This is Part 3 of our five-part series recapping (in no particular order) the biggest stories of the year from the world of poker.
In this installment we’ll take a look at:
Over the course of 2015 the question of why there are so few women in poker (and what the poker world can do about it) came up several times, with everyone from Daniel Negreanu to Vanessa Selbst weighing in on the topic in some way, shape, or form.
Opinions varied widely, but virtually everyone agrees that there is an underlying issue or issues that is keeping female attendance in poker tournaments in the 5% range.
In addition to the big name players and the usual commentators on all things poker, we also saw a number of new thoughtful female voices emerge in large part because of this particular issue. Three poker playing females, Cate Hall, Melissa Burr, and Danielle Moon Anderson (as well as others), all decided that it was time to highlight the issues women face in poker and force the larger poker world to work on solutions.
The 2015 World Series of Poker was marked by a number of peaks (Daniel Negreanu’s Main Event run) and valleys (Cheating scandals), and arguably the biggest peak was the incredible numbers the $565 Colossus tournament created and the records its set.
The Colossus produced over 22,000 entries, from around 11,000 unique entrants; easily setting the attendance record for a single tournament at the World Series of Poker. But beyond the event’s numbers, the Colossus had a ripple effect throughout Las Vegas, as waiting lists in Las Vegas poker rooms swelled to over 3,000 names according the Bravo App.
The event was so successful the WSOP is bringing it back (with a few minor tweaks) for 2016.
Over the years a number of poker players have appeared on reality TV shows, from Jean Robert-Bellande on Survivor, to Annie Duke on Celebrity Apprentice, to Maria Ho and Tiffany Michele on the Amazing Race. And in 2015 we saw Vanessa Rousso appear on the hit show Big Brother.

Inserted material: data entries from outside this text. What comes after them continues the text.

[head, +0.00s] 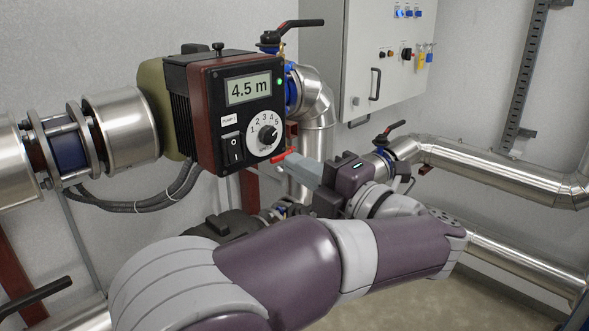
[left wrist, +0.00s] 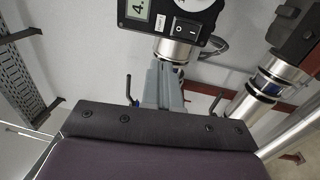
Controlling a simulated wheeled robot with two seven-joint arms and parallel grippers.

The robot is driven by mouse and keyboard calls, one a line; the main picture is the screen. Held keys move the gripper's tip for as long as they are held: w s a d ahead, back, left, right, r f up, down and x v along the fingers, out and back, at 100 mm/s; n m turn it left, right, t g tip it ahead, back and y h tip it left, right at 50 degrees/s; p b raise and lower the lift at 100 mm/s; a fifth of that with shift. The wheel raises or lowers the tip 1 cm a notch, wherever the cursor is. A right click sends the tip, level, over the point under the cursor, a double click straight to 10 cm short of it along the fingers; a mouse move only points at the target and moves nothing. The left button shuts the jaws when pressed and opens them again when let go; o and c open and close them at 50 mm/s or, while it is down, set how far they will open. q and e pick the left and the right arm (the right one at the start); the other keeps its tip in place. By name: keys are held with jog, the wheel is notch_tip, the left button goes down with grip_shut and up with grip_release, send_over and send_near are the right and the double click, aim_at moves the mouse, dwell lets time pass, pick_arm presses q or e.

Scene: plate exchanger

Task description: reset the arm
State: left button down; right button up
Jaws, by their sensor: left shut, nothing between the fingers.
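My left arm crosses the lower part of the head view from the left, and its wrist bends back toward the middle. My left gripper (head: 290,162) is shut and empty, with its grey fingers together. The fingertips point left, a little below and to the right of the pump controller (head: 236,110), with a visible gap below its dial. In the left wrist view the closed fingers (left wrist: 163,75) point up toward the controller (left wrist: 185,18). A small red piece shows at the fingertips; I cannot tell what it belongs to. My right gripper is not in view.
The controller's display reads 4.5 m. Silver pipes (head: 500,170) run along the right, and another (head: 122,122) stands at left. A grey cabinet (head: 350,80) hangs behind. Black-handled valves (head: 290,25) stand near the controller. Bare floor (head: 450,300) shows at lower right.

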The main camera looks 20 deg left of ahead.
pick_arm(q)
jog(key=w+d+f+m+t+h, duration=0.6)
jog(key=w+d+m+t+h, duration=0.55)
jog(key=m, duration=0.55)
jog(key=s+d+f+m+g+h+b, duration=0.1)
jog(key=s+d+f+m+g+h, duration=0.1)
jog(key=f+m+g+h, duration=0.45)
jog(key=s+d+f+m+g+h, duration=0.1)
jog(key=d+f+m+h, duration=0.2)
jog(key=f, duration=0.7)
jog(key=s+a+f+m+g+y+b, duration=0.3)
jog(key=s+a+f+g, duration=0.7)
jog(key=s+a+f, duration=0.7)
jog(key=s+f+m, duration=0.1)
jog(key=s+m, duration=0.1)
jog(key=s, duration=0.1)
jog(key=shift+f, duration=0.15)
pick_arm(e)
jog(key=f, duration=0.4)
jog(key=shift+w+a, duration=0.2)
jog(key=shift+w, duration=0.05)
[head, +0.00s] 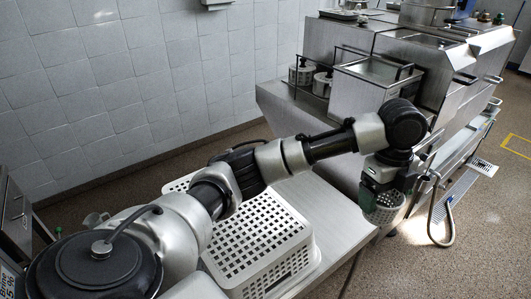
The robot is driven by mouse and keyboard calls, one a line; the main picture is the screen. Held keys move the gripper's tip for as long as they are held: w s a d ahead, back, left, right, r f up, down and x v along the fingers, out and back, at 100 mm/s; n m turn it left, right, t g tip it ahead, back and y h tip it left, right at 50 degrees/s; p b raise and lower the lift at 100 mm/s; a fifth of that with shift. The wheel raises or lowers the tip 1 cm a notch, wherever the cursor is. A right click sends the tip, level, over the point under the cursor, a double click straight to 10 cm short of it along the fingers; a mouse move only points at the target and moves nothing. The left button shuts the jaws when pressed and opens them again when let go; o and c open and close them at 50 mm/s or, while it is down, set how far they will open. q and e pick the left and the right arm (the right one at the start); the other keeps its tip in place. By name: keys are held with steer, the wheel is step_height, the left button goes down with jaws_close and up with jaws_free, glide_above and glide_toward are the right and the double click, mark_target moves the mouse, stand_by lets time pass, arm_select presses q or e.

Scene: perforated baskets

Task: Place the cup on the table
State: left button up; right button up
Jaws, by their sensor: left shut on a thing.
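My left arm reaches across the view from the lower left. Its gripper (381,187) points down at the right end of the arm and is shut on a grey perforated cup (384,210). The cup hangs below the gripper, near the right edge of the metal table (340,212). The gripper hides the cup's upper part. I cannot tell whether the cup touches anything below. My right gripper is not in view.
A white perforated basket (262,250) stands upside down on the table, partly behind my arm. Steel kitchen equipment (362,92) with a wire rail stands behind the table. Bare tabletop shows right of the basket. Open floor (440,265) lies at the right.

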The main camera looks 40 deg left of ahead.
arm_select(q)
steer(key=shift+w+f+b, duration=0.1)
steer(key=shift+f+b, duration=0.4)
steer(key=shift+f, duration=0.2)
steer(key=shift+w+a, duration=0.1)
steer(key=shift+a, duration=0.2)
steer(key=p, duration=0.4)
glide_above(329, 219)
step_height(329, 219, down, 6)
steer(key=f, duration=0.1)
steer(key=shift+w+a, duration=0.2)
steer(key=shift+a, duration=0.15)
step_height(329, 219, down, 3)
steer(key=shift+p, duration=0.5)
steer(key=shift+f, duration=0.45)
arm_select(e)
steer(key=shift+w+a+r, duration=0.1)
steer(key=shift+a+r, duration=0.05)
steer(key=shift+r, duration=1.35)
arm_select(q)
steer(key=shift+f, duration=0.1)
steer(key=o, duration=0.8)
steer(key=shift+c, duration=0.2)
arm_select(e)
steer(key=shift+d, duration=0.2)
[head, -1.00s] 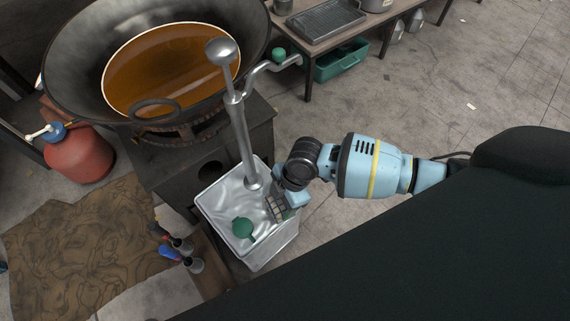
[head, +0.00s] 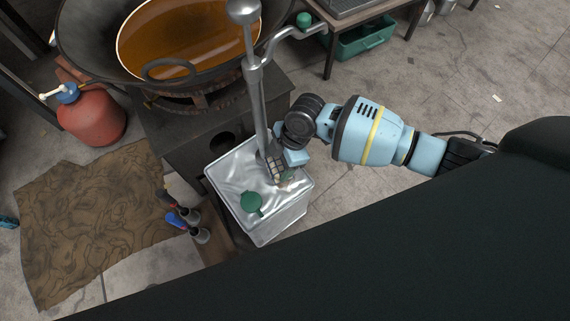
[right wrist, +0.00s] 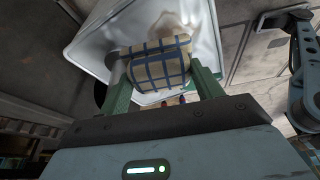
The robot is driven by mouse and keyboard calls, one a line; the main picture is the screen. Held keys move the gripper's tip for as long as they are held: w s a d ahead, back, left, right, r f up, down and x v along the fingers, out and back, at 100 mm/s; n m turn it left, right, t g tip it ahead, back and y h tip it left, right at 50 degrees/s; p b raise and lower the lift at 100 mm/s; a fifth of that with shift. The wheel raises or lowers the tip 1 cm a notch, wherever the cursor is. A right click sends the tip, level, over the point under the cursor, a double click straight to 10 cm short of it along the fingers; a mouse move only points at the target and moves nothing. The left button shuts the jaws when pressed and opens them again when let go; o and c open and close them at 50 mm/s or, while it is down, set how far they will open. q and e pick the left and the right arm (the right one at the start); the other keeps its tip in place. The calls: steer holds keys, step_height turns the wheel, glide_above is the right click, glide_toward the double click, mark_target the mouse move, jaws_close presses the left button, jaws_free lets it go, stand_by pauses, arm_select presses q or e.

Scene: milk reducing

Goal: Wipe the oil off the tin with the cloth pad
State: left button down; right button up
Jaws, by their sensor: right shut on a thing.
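The tin (head: 240,170) is a square silver can with a shiny top and a green cap (head: 251,202). A metal pump stands upright on its far part. My right gripper (head: 280,162) is over the tin's top, beside the pump tube, shut on the cloth pad (head: 273,170). In the right wrist view the pad (right wrist: 160,62) is cream with blue checks, between the two green fingers. A brownish oil smear (right wrist: 172,26) shows on the tin's top beyond the pad. Whether the pad touches the metal is unclear.
A large wok of brown oil (head: 185,35) stands on a dark stove behind the tin. The pump tube (head: 254,95) rises close to my right gripper.

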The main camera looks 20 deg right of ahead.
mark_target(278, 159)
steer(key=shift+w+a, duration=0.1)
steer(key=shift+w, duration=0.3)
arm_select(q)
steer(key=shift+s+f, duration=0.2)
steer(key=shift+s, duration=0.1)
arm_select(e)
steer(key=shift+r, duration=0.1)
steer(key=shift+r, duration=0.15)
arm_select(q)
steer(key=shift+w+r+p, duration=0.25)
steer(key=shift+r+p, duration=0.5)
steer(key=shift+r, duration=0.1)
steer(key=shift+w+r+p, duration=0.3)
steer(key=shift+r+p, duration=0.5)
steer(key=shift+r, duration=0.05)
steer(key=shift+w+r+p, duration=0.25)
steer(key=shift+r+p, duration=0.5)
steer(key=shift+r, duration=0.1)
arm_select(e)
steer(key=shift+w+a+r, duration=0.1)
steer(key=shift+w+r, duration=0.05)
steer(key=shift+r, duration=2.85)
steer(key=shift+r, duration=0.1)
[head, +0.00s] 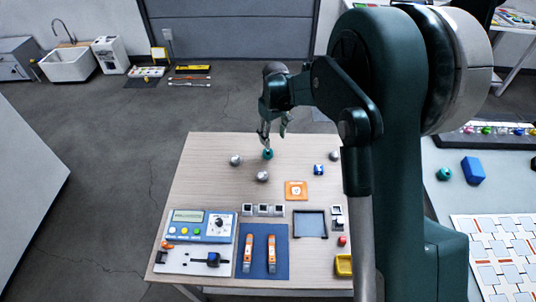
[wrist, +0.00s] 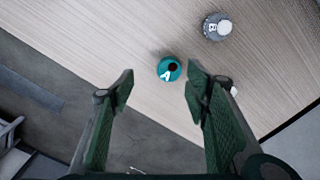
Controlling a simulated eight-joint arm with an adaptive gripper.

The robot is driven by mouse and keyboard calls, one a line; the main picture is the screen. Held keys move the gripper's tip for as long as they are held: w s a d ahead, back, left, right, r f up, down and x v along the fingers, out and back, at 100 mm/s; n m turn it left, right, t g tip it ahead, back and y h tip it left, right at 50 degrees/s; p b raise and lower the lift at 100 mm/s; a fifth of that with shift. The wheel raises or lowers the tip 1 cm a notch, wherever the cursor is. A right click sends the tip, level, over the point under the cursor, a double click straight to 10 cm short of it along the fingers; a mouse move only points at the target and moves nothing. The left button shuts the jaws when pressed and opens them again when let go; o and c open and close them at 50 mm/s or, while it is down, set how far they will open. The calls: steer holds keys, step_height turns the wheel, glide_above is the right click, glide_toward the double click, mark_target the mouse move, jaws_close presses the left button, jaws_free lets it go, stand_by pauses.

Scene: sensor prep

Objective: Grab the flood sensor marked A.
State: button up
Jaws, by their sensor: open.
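The flood sensor marked A (wrist: 169,70) is a small teal round piece with a white letter A and a dark spot on top. It stands on the wooden table near its far edge, and in the head view the teal sensor (head: 268,155) is just below my fingertips. My gripper (head: 273,138) is open and empty above it. In the wrist view the sensor lies between and beyond the two spread fingertips of my gripper (wrist: 161,78), apart from both. The exact height gap cannot be told.
Grey round sensors (head: 235,160) (head: 262,176) stand close by; a grey one with a label (wrist: 216,27) is in the wrist view. A blue piece (head: 319,169) and orange square (head: 296,190) lie right. A control box (head: 202,225) and blue mat (head: 262,268) occupy the near side.

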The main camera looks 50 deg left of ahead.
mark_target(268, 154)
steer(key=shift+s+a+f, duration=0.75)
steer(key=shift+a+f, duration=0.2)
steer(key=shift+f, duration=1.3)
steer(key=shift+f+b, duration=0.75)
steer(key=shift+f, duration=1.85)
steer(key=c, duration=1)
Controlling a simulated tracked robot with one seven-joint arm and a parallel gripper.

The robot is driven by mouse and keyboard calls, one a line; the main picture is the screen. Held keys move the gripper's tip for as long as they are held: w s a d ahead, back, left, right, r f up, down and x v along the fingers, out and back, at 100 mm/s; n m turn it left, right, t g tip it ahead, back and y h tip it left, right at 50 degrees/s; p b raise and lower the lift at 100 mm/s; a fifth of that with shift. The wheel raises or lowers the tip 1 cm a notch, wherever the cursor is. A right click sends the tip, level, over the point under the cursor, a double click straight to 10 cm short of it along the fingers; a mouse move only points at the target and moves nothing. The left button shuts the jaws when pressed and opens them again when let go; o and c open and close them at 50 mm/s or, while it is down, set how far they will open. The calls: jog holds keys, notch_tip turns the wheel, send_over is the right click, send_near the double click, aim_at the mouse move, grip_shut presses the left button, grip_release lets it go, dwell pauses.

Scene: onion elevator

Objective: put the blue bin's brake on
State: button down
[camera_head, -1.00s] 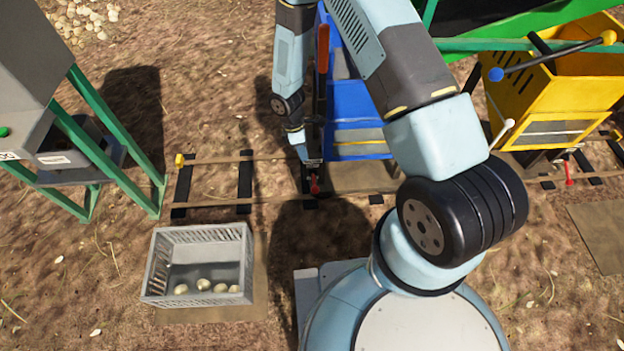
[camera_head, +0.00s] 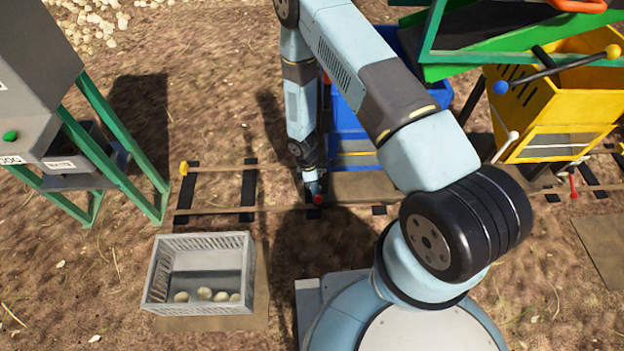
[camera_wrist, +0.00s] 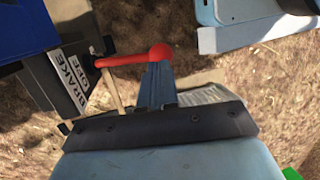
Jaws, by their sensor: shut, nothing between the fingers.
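The blue bin (camera_head: 349,118) stands on the rails, partly hidden behind my arm; its corner shows at the left of the wrist view (camera_wrist: 25,27). Its red brake lever (camera_wrist: 125,60) ends in a round knob and sticks out sideways beside a plate (camera_wrist: 72,84) lettered "BRAKE"; the plate's second line is hard to read. In the head view the red knob (camera_head: 318,199) shows low at the bin's front. My gripper (camera_wrist: 157,72) is shut and empty, its fingertips right at the knob; I cannot tell whether they touch.
A yellow bin (camera_head: 540,112) stands on the rails at right, with a red lever (camera_head: 573,186). A grey crate (camera_head: 248,270) with several pale onions sits in front at left. A green-legged machine (camera_head: 118,172) stands at far left. Green framework (camera_head: 455,57) hangs over the upper right.

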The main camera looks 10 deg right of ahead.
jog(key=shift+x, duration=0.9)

Rousso’s time on Big Brother was somewhat contentious, as she tried to manipulate the other players by any means necessary, something that caused her to become a very polarizing player among viewers. Rousso nearly made it to the finale of the show and was considered the favorite to win for much of the season, but in the end it wasn’t meant to be, and Vanessa exited the show in third place.
After signing an agreement back in 2014 that would see the two states join their online poker industries, Delaware and Nevada finally consummated their relationship in March of 2015, launching the first interstate online poker network in the United States.
So far the returns have been modest, but from a technical standpoint this was a very big deal, and something that makes future online poker expansion a far more streamlined and appealing endeavor in smaller states.
As the poker community looked on in disgust as California stumbled and bumbled through yet another failed opportunity to pass an online poker bill, a new, far more serious, candidate for online gambling expansion emerged on the opposite coast: Pennsylvania.
Beginning in February, the Pennsylvania House of Representatives, led by Gaming Oversight Chairman John Payne, made a ton of progress on an online gambling bill. Even though they didn’t get online gambling across the finish line in 2015, they appear to be ready to seal the deal in early 2016… of course, the poker community has been let down before, so nothing is official until it’s a official.